The History Portfolios always incorporate the study of artists, musicians, architects, and engineers in addition to the obvious topics of people, events, geography etc. History of Art for Young People, by Janson and Janson, is the young people's version of the classic college art history text. It's a very useful book to include on your home library shelf. Be aware that this book will contain images of classical nudity. I use paper clips to clip pages of books together that I don't want to be accidentally viewed by my young historians.
The Christians – Pentecost to 1054 A.D:
The chapter or unit on The Christians, from Pentecost thru 1054 focuses on the foundations established during the first 1000 years of Christianity. The chapter therefore covers a broad range of topics including, a study of the compilation of the books of the New Testament; New Testament events and people; the disciples of the Apostles and Early Church Fathers; Christian art, symbols of the faith, and architectural forms; the trials of the years of persecution; the challenges and triumphs in the era of heresies; and the development of a written clarification of the Nature of Jesus Christ.
The West Roman Empire:
The Western Roman Empire chapter or unit covers the period from the late 2nd Century A.D. through 476 A.D. The focus within the unit is to explore the administrative challenges faced by Roman Emperors; Pax Romana or "Roman Peace"; Emperors; the Empire as it related to Christians and Germanic Tribes; comparing the Romans with the Germanic Tribes; and the internal and external causes for the decline of the Western Roman Empire.
The Celtic Tribes:
The chapter or unit on the Celts covers Celtic culture, such as dwellings and tools, as well as their unique forms of arts and crafts; legendary kings; Celtic contributions to the canon of Western Literature; contact with Christian missionaries and the resulting impact on Celtic society; and important saints, the Irish monastic tradition, and the Book of Kells.
The Germanic Tribes:
The chapter or unit on the Germanic Tribes covers the time period from 400 through 900 A.D. This unit or chapter focuses on the various tribes migrating, raiding, and trading throughout Western Europe. Highlights include patterns of migrations; noteworthy tribal or military leaders; the aesthetic traditions of northern Europe; technology during the Roman and Early Medieval periods; Viking explorations; Norse mythology; and the Anglo-Saxon contribution to the canon of Old English literature.
The Building of Kingdoms:
The chapter or unit titled The Building of Kingdoms covers the time period from 800 through 1453, and focuses primarily on France and England. Topics of this chapter or unit include the Carolingian (French Medieval) Renaissance; decisive battles; the Norman invasion in 1066 and the resulting political, cultural and linguistic effects; the full spectrum of life in Medieval England including art, castles, churches and cathedrals, feudalism, the Crusades, the plague, etc; a turning point in the history of constitutional rights; military technology and the Hundred Years' War; and the break down of the English feudal system in the 15th C.
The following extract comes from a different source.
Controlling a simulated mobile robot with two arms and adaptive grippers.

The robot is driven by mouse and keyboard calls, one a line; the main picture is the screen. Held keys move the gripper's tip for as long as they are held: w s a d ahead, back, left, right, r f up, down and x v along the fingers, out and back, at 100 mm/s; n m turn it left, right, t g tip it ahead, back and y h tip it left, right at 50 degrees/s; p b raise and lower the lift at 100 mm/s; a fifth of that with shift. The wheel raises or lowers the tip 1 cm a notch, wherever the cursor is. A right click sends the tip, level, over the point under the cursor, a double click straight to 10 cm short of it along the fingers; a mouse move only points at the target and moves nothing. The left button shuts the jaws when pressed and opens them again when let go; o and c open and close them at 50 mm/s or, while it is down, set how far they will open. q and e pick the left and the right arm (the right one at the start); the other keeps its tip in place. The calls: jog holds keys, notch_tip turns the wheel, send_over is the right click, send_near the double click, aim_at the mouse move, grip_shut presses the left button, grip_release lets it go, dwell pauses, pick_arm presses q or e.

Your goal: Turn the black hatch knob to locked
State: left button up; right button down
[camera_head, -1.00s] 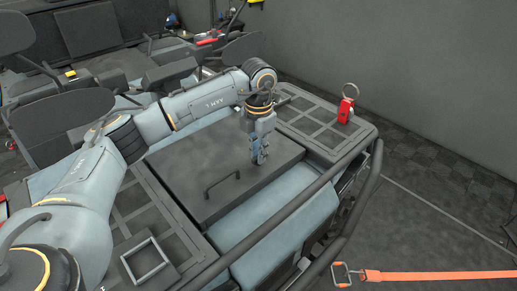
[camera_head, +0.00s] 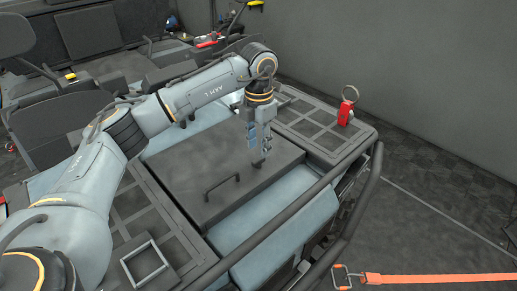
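The dark hatch lid (camera_head: 205,170) lies flat in the middle of the vehicle's rear deck, with a black bar handle (camera_head: 222,187) on it. My left gripper (camera_head: 259,155) points straight down over the lid's right part, to the right of the handle. Its two fingers show side by side with a gap between them. I cannot make out the black knob; it may be hidden at or behind the fingertips. I cannot tell whether the fingers touch the lid. My right gripper is not in view.
A red tag with a metal ring (camera_head: 346,108) stands on the right grid panel (camera_head: 310,125). A black tube rail (camera_head: 300,200) runs along the near edge. A square frame (camera_head: 146,262) sits at the near left. An orange strap (camera_head: 430,278) lies at lower right.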

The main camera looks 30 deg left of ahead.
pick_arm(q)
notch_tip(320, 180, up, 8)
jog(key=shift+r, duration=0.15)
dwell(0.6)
The East Roman Empire / Byzantium:
The chapter or unit titled The Eastern Roman Empire / Byzantium covers the time period from 325 A.D. through 1453. Topics of this chapter or unit include the relocation of the seat of the Roman Empire to Constantinople; the Justinian Dynasty and the growth of the empire; the city of Constantinople, its landmarks, strategic location, and defensive strategies; Byzantine art and architecture and its influence within the empire; the spread of Christianity north from Constantinople into Eastern Europe; contacts with Vikings, sackings by Crusaders, and invasions by Ottoman Turks.
The chapter or unit titled The World widens the lens and expands coverage of Medieval History to Japan, China, and Mongolia and continues beyond Medieval History to set the stage for a study of the Renaissance and of the Age of Exploration. Topics include Japan and the Feudal Age; the Mongol Empire from 1206 thru 1294; Muslim advances into Western Europe; Spain, the Moors, and Ferdinand and Isabella’s Reconquest of Spain; Blocked trade routes from the west after the Fall of Constantinople and the necessity to locate new routes; and analyzing events during the Middle Ages to discover roots of the Italian Renaissance.